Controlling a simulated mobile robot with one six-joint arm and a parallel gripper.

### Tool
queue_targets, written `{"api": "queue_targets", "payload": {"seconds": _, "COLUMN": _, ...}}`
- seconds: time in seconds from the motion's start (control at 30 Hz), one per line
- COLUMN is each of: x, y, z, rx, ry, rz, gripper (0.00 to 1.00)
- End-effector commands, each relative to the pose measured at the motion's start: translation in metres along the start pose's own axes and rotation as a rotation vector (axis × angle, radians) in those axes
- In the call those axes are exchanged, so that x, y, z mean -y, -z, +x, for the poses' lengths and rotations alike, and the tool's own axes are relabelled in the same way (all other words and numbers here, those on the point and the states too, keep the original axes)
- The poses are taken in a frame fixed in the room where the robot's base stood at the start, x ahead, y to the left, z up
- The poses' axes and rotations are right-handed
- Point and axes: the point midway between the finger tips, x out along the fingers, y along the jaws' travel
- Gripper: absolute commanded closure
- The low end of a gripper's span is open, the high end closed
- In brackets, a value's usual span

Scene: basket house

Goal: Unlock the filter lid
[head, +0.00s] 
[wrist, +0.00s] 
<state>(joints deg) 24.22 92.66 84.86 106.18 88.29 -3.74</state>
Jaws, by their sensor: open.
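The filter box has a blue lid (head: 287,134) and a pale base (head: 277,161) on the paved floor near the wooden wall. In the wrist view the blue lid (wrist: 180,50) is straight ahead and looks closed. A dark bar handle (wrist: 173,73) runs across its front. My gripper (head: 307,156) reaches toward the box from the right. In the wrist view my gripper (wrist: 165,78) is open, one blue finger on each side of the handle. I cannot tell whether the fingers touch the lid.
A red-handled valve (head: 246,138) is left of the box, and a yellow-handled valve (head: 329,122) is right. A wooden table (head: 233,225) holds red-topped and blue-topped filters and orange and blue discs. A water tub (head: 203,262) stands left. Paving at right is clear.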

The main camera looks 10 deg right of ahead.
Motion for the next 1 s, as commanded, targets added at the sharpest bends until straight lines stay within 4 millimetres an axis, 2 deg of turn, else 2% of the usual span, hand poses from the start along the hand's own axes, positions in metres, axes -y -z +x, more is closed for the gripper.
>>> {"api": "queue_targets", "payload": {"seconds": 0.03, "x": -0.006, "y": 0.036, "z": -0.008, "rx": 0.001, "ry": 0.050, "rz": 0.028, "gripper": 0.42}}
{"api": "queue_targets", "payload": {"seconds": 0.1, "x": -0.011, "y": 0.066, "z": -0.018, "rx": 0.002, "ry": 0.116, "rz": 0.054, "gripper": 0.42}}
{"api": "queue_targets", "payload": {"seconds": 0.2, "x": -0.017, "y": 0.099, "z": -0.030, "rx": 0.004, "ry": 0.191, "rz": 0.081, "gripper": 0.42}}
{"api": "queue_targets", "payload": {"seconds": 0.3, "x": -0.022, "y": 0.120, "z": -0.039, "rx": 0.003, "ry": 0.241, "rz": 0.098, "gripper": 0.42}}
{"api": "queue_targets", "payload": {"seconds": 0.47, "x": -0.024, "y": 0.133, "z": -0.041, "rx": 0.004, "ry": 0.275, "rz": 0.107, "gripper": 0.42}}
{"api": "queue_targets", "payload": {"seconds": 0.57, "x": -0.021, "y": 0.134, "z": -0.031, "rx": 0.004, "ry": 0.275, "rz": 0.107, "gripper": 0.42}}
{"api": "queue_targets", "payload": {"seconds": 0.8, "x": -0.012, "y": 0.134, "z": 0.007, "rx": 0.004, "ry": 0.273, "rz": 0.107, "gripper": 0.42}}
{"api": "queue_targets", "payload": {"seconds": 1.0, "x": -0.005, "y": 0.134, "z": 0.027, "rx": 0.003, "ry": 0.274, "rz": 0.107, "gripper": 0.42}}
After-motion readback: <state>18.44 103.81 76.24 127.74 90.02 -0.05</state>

Instruction :: Pick out the lines that have the word "span". Copy them all.

Expected output ::
- The low end of a gripper's span is open, the high end closed
- In brackets, a value's usual span
Motion for the next 1 s, as commanded, targets added at the sharpest bends until straight lines stay within 4 millimetres an axis, 2 deg of turn, else 2% of the usual span, hand poses from the start along the hand's own axes, positions in metres, axes -y -z +x, more is closed for the gripper.

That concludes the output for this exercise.